Researchers continue to debate the precise role of racial bias in police shootings, whether controlling for crime rates narrows the disparity, and whether place-to-place variations tell a different story.

These academic debates are important. But they should not obscure a more fundamental truth: American citizens are dying at the hands of those paid to protect them, and the machinery of accountability has ground to a halt.

The victims have names: Renée Nicole Good. Alex Pretti. Eric Garner. Brion Teel-Scott. Michael Brown. George Floyd. Tamir Rice. Philando Castile. Botham Jean. Sandra Bland. Ahmaud Arbery. Freddie Gray. Breonna Taylor. Elijah McClain. Jayland Walker. Daunte Wright.

These are only a few of the thousands of those names.

They have families who will never again celebrate a birthday, share a meal, or hear a loved one’s voice. They have communities that mourn them and live in fear that they could be next.

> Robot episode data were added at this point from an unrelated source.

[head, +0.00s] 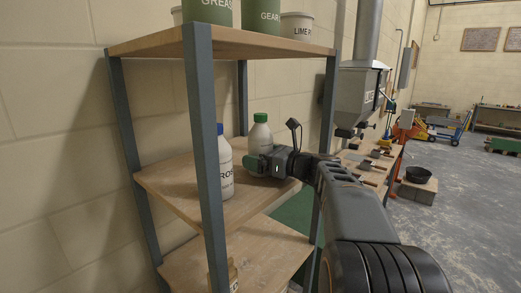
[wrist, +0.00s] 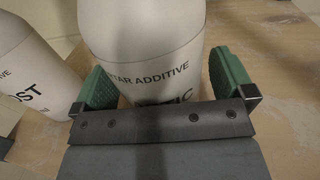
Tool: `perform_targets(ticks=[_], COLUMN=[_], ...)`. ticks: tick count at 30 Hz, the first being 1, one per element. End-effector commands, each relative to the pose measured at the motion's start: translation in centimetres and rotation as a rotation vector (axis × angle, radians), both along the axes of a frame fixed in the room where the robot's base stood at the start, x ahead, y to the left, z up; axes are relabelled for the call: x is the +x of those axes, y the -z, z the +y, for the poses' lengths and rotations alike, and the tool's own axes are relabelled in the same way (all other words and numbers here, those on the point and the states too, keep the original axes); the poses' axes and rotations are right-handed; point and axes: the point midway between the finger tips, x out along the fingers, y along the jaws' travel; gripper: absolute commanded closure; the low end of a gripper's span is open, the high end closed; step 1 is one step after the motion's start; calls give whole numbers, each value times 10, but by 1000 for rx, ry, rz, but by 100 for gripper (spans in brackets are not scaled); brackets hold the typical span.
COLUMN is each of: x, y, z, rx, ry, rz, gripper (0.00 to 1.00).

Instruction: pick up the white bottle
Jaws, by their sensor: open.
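A white bottle with a green cap (head: 260,138) stands upright on the middle shelf. In the wrist view the white bottle (wrist: 145,35) fills the top centre, and its label reads "…TAR ADDITIVE". My gripper (head: 258,164) is at this bottle, low on its body. In the wrist view my gripper (wrist: 161,80) is open, with one green finger on each side of the bottle. I cannot tell whether either finger touches it. A second white bottle with a blue cap (head: 224,165) stands to the left; it also shows in the wrist view (wrist: 32,75), close to the left finger.
A wooden shelf unit with grey-blue posts (head: 208,150) holds the bottles; its front post stands just before the blue-capped bottle. The upper shelf (head: 230,44) holds green and white tubs. A metal hopper (head: 358,95) and a bench are to the right. Open floor (head: 450,205) lies further right.

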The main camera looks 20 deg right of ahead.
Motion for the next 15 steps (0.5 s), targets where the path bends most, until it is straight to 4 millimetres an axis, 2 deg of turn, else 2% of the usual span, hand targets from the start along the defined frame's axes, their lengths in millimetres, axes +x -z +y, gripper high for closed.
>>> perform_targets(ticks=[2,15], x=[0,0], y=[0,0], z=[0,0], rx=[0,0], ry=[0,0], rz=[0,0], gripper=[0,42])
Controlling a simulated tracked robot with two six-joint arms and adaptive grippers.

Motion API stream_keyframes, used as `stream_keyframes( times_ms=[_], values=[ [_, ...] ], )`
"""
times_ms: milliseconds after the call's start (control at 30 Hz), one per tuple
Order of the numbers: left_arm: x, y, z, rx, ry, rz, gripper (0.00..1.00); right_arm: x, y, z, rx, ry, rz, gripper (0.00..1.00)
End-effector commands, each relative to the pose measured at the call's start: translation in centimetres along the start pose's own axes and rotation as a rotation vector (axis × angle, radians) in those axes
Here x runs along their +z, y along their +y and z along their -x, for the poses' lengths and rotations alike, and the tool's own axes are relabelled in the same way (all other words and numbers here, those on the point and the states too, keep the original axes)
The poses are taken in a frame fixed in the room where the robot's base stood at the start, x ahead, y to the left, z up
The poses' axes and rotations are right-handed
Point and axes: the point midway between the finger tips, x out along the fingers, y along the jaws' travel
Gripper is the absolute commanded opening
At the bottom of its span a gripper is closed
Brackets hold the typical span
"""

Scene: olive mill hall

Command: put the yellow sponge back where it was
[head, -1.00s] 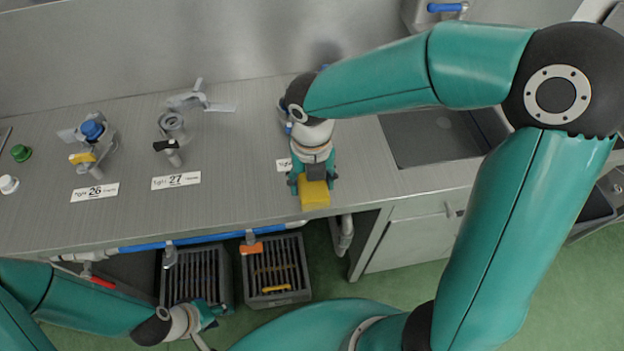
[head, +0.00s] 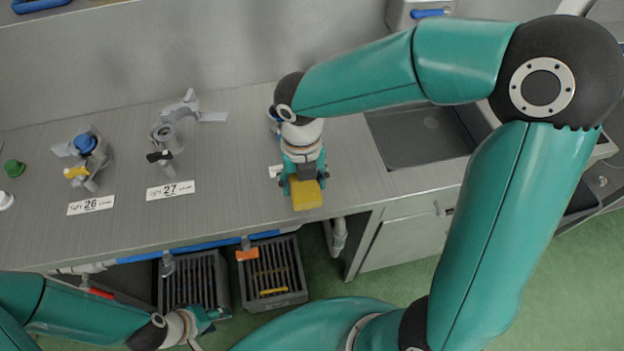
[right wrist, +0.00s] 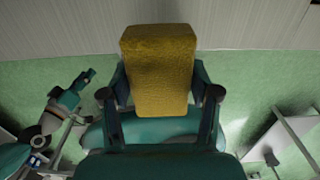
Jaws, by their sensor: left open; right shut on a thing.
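The yellow sponge (head: 307,197) is held in my right gripper (head: 304,183) at the front edge of the steel counter (head: 232,185). In the right wrist view the sponge (right wrist: 158,68) stands out between the two fingers of my right gripper (right wrist: 160,95), with the counter edge beyond it. I cannot tell whether the sponge touches the counter. My left gripper (head: 204,318) is open and empty, low in front of the counter near the grey crates. What lies behind my right wrist is partly hidden.
Two taps with labels 26 (head: 91,204) and 27 (head: 170,190) stand on the counter at left. A sink (head: 420,136) is at right. Below the counter are a blue pipe (head: 190,247) and two slatted grey crates (head: 272,298). The counter between label 27 and my right gripper is clear.

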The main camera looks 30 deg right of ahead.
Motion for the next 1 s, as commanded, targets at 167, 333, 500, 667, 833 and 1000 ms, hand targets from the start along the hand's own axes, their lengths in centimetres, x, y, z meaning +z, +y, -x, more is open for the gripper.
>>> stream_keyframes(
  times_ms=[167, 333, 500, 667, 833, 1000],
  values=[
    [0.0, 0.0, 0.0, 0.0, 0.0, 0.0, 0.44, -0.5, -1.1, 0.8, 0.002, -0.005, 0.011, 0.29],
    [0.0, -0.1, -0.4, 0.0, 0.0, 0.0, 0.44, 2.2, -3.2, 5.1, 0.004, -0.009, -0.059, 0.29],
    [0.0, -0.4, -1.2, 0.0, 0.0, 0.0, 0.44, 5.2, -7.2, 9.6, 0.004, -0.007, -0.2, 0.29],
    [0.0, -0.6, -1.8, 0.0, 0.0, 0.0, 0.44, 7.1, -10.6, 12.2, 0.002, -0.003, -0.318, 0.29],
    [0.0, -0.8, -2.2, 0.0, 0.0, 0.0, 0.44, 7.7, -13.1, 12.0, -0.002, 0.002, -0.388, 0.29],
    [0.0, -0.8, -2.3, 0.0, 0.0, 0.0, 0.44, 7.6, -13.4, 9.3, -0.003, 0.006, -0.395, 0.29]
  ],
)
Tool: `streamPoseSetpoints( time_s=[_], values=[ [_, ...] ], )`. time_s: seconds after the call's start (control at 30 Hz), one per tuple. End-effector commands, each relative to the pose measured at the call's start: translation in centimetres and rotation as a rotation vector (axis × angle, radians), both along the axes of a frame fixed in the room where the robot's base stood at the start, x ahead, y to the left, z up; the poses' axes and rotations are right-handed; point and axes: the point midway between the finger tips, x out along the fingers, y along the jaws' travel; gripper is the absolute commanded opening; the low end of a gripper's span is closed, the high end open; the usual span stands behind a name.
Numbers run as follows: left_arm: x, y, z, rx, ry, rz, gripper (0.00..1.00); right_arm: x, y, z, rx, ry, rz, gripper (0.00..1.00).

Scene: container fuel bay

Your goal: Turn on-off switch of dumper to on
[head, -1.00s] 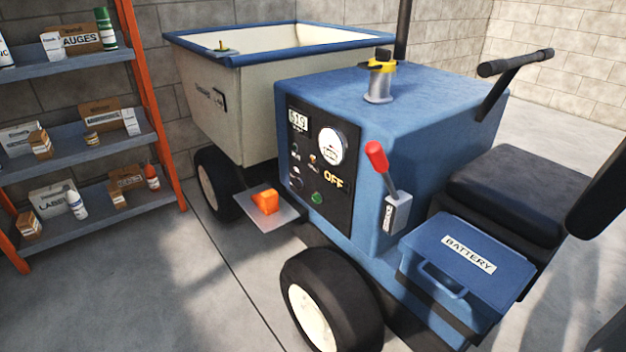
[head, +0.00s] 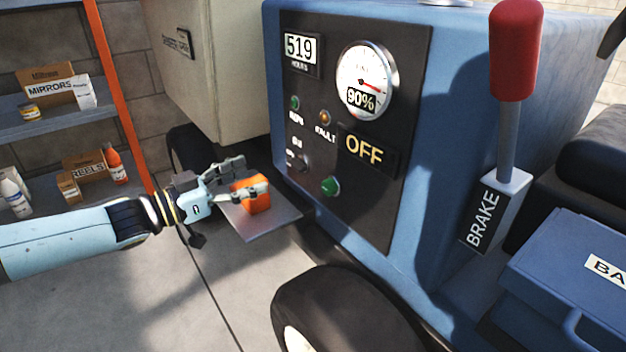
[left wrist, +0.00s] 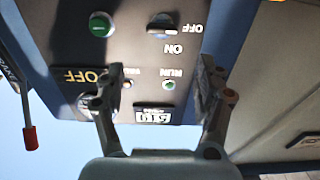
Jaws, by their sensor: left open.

And they have a government that, across party lines and administrations, has proven again and again that it simply does not care enough to stop the killing — not with meaningful oversight, not with enforceable reforms, not with accountability that follows a badge into the courtroom.

The footage exists. The data exists. The witnesses exist. All that is missing is the will.

In Minnesota, federal judges demand compliance. In Newark, consent decrees require reform. In Washington, members of Congress deliver passionate speeches.

But on America’s streets, masked agents still point firearms at lawful observers. Military police still open fire on people who risk their lives to serve our country. Chokeholds still steal breath.

The nation watches, yet again, as the wheel of violence turns without justice.

Until the impunity ends, the killings will continue.

The only question is whose name will be next.